Diffusion coefficient in diffusion equation and random walk ?

[xxh418]

Hi all:
Now I have a question about the concept of diffusion coefficient in two cases: the diffusion equation (J=DdT/dx) and the random walk (tao^2=6Dt). My quesion is the two D in two equations are the same or different. If they are different, is there any relationship between them?

Best
Xu

 

[Mapes]

Hi xxh418:
The value of D in the two equations is the same under the restrictions used to derive the equations: uniform, isotropic, and constant diffusivity; no correlation between jumps; no other driving force for flux; and dilute concentrations.

 

[xxh418]

Hi Maple
Thank you for your reply. What does the "dilute concentrations" mean? In random walk, there could be only one atom to diffuse in the solute. For the diffusion equation, there will be a concentration gradient. For the mass(atom) diffusion in solid crystals, for example, the Li diffusion in Si nanowire, the concentration of Li could be relative high. In this case, how we judge if it is dilute concentration?

Regards
Xu

 

[Mapes]

What does the "dilute concentrations" mean?

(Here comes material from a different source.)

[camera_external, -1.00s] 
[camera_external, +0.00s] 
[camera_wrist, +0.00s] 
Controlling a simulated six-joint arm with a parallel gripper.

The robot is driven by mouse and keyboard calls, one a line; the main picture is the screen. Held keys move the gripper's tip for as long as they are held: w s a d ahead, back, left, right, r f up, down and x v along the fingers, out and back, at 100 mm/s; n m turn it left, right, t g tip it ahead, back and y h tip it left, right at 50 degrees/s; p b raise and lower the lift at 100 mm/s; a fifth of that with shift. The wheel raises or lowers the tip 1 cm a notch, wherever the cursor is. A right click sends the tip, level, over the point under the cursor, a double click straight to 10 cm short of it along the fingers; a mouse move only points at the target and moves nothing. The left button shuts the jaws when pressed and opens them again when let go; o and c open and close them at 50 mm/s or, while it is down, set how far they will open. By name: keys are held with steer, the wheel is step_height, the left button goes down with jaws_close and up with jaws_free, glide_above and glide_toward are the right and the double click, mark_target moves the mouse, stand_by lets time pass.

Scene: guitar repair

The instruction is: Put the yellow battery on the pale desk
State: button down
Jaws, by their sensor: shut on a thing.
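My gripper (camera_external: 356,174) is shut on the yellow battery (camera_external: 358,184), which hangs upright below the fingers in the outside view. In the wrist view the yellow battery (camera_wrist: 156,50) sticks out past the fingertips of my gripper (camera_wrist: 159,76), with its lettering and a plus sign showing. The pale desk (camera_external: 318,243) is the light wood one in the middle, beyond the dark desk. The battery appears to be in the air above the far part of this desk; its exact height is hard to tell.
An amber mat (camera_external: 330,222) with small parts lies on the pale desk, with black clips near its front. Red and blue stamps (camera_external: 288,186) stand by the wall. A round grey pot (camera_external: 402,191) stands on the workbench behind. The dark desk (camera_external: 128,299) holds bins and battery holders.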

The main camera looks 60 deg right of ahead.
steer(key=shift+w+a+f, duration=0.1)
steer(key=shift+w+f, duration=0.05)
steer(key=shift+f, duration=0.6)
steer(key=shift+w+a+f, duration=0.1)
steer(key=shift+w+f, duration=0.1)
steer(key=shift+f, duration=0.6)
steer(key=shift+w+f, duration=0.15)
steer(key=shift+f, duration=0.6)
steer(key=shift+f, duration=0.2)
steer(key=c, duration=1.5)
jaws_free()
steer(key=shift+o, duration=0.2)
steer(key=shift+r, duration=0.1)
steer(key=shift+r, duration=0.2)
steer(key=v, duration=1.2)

This detail arises from the fact that diffusion is driven by gradients in chemical potential, not by gradients in concentration. However, the difference is negligible for dilute concentrations. Specifically, "dilute" means that the activity coefficient of the diffusing species is (nearly) independent of concentration. For more details, see, for example, Baluffi et al.'s Kinetics of Materials or any good graduate text on diffusion.